YOUR INSTRUCTIONS
Look below. Copy each line that has "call" in it.

RECORDED INFORMATION
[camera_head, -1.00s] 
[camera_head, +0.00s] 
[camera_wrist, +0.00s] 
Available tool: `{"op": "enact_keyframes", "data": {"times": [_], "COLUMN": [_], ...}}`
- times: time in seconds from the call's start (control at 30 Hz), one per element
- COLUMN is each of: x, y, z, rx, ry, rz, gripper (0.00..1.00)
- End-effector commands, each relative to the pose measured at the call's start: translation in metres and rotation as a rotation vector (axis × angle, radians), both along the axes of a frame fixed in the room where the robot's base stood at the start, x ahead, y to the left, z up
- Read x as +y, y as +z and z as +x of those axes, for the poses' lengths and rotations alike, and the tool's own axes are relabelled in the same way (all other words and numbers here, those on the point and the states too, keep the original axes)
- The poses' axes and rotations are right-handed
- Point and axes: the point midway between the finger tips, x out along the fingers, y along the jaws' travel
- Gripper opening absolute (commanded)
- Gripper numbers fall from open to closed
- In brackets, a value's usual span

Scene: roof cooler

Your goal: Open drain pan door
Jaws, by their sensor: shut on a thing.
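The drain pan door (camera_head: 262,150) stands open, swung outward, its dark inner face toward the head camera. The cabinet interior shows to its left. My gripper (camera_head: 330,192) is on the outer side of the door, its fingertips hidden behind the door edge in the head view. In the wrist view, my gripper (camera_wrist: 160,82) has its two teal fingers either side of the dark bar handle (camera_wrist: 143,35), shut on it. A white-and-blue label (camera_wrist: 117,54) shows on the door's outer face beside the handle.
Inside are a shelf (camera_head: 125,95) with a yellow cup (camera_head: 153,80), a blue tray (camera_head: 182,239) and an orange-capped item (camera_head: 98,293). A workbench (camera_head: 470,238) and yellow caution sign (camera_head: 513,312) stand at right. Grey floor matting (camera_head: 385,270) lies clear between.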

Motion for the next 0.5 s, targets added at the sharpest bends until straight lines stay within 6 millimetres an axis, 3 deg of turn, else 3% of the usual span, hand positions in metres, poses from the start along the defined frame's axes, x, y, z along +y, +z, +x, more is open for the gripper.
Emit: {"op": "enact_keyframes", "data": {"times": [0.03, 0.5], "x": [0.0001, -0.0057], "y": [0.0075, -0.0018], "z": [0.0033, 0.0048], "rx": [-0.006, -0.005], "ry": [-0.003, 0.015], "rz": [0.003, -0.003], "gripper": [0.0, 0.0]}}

SOLUTION
- times: time in seconds from the call's start (control at 30 Hz), one per element
- End-effector commands, each relative to the pose measured at the call's start: translation in metres and rotation as a rotation vector (axis × angle, radians), both along the axes of a frame fixed in the room where the robot's base stood at the start, x ahead, y to the left, z up

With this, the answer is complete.